A court d’idées, j’ai fini par démonter tout le setup et j’ai recommencé l’installation avant la 2e nuit…
Et c’est alors que j’ai réalisé d’où provenait l’erreur : lors de la mise en station, j’avais indiqué une polaire à « 6h » dans EQmod alors que je l’avais placée en haut du cercle, donc… à « 12h » :blase:
Evidemment, avec une telle erreur de mise en station (quasiment 1°!) aucune chance que l’autoguidage soit efficace… l’orthogonalité déficiente impliquait à chaque correction sur un axe une dérive sur l’autre… un cercle vicieux qui auto-entretient les dérives sur les deux axes !
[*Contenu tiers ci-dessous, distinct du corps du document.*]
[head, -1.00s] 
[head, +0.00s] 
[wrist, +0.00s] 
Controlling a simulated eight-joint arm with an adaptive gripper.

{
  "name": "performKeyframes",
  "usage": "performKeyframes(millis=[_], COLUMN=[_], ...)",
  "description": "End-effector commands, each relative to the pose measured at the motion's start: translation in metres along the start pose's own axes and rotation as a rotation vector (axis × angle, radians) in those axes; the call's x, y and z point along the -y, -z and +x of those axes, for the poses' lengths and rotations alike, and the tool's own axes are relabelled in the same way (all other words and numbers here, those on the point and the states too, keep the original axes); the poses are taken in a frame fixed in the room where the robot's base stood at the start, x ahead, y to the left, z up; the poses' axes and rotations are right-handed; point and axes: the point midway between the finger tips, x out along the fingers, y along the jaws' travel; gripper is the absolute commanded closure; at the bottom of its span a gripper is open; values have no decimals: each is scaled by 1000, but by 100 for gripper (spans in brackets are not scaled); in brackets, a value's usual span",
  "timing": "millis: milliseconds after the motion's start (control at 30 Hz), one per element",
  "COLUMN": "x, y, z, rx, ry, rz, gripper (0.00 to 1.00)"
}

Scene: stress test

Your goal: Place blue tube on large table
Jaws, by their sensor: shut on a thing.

Au final, les brutes de la première nuit – de moindre qualité – ont cependant été conservées en leur attribuant un coefficient de pondération moins important au cours du stacking dans Pixinsight.
M101 est une galaxie assez étendue, et il est de ce fait assez simple de la photographier même avec un instrument de petite focale (à partir de 400mm pour obtenir quelques détails intéressants). Le grand champ en résultant permet une « mise en abîme » qui peut être très esthétique de cette galaxie, à condition toutefois d’y consacrer un temps de pose suffisant.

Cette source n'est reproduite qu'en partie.